At this point, the standard assumption is that

$\plim \left(\frac{1}{N} \mathbf{X}^{\top} \mathbf{X} \right)^{-1} = \mathbf{Q} \tag{11}$

for some positive definite matrix $\mathbf{Q}$ . In words, this just means that our data is “well-behaved” in the sense that the law of large numbers applies. To see this, recall that the weak law of large numbers (WLLN) is a statement about a probability limit. Let $\mathbf{w}$ be a random vector; then the WLLN states

$\plim \left[ \frac{1}{N} \sum_{n=1}^N \mathbf{w}_i \right] = \mathbb{E}[\mathbf{w}]. \tag{12}$

The assumption in Equation $11$ just says that the WLLN applies to each average in the covariance matrix. Because of the structure of $\mathbf{X}^{\top} \mathbf{X}$ , $\mathbf{Q}$ must be positive definite. So if $\mathbf{Q}$ exists—and we assume it does—, clearly its inverse exists since it is positive definite. We can then write Equation $10$ as

$\plim \hat{\boldsymbol{\beta}} = \boldsymbol{\beta} + \mathbf{Q}^{-1} \plim \frac{1}{N} \mathbf{X}^{\top} \boldsymbol{\varepsilon} \tag{13}$

Thus, we only need to show that

$\plim \frac{1}{N} \mathbf{X}^{\top} \boldsymbol{\varepsilon} = \mathbf{0}, \tag{14}$

where $\mathbf{0}$ is a $P$ -vector of zeros, and we’re done. We can write the matrix-vector multiplication in Equation $14$ as a sum

$\mathbf{X}^{\top} \boldsymbol{\varepsilon} = \begin{bmatrix} x_{11} & \dots & x_{1N} \\ \vdots & \ddots & \vdots \\ x_{P1} & \dots & x_{PN} \end{bmatrix} \begin{bmatrix} \varepsilon_{11} \\ \vdots \\ \varepsilon_{N1} \end{bmatrix} = \begin{bmatrix} x_{11} \varepsilon_1 + \dots + x_{1N} \varepsilon_N \\ \vdots \\ x_{P1} \varepsilon_1 + \dots + x_{PN} \varepsilon_N \end{bmatrix} = \sum_{n=1}^N \mathbf{x}_n \varepsilon_n. \tag{15}$

Thus, we can write Equation $14$ as an expectation,

$\plim \frac{1}{N} \mathbf{X}^{\top} \boldsymbol{\varepsilon} = \plim \frac{1}{N} \sum_{n=1}^N \mathbf{x}_n \varepsilon_n = \mathbb{E}[\mathbf{x}_n \varepsilon_n]. \tag{16}$

So if we can show that this expectation is equal to $\mathbf{0}$ , we can just invoke the WLLN, and we are done. To show this, we just apply the law of total expectation:

$\begin{aligned} \mathbb{E}[\mathbf{x} \varepsilon] &= \mathbb{E}[ \mathbb{E}[ \mathbf{x} \varepsilon \mid \mathbf{X} ]] \\ &= \mathbb{E}[ \mathbf{x} \mathbb{E}[ \varepsilon \mid \mathbf{X} ]] \\ &\stackrel{\star}{=} \mathbb{E}[ \mathbf{x} 0 ] \\ &= \mathbf{0}. \end{aligned} \tag{17}$

In step $\star$ , we just use the strict exogeneity assumption of OLS.

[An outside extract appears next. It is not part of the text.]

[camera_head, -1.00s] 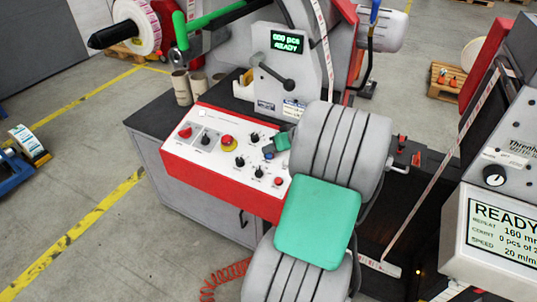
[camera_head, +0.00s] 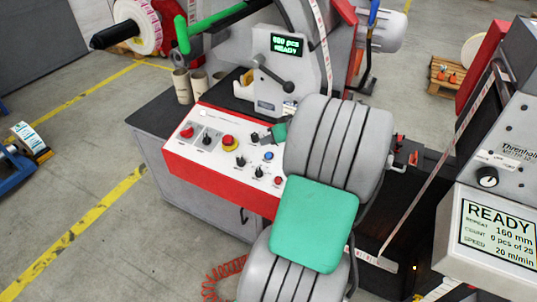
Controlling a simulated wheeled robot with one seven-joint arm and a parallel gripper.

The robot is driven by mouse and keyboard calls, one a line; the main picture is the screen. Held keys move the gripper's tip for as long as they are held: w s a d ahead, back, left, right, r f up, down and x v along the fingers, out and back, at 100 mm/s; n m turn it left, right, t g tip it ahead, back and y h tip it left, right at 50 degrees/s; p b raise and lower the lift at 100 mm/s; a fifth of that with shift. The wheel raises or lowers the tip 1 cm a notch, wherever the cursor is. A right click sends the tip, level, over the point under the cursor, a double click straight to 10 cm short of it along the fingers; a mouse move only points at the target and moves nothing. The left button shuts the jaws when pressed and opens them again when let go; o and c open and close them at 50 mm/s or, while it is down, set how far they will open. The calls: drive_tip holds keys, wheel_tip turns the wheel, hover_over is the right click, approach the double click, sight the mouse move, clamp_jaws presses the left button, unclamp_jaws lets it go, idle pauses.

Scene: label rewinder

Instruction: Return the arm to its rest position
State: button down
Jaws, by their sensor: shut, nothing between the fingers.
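My arm fills the lower middle of the head view, with grey ribbed links and a green cover plate. Only a small part of my gripper (camera_head: 264,138) shows past the upper link, a green piece with a grey tip. It appears above the right part of the control panel (camera_head: 188,158), near its knobs. My gripper is shut and empty. The arm hides most of the gripper, and I cannot tell its height over the panel.
A label web (camera_head: 436,187) runs down at the right, beside a unit with a READY screen (camera_head: 499,236). Cardboard cores (camera_head: 182,87) stand behind the panel.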

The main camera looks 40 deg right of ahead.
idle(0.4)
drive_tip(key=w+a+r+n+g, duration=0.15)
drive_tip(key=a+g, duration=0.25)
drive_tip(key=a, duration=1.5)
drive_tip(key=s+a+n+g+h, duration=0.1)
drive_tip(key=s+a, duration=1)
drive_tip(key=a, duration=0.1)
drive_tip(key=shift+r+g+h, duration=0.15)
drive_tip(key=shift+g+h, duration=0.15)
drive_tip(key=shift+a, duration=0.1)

To summarize, by the WLLN, Equation $16$ is equal to an expectation, which we just showed was $\mathbf{0}$ . Therefore, the right term in Equation $13$ is zero, and we have

$\plim \hat{\boldsymbol{\beta}} = \boldsymbol{\beta} \tag{18}$

as desired. Intuitively, I think this result makes sense. The OLS estimator is unbiased because we assume our observations are uncorrelated with the noise terms. Thus, as $N$ increases, the WLLN simply kicks in, and the estimator converges in probability to the true value $\boldsymbol{\beta}$ .

Shao, J. (2003). Mathematical statistics.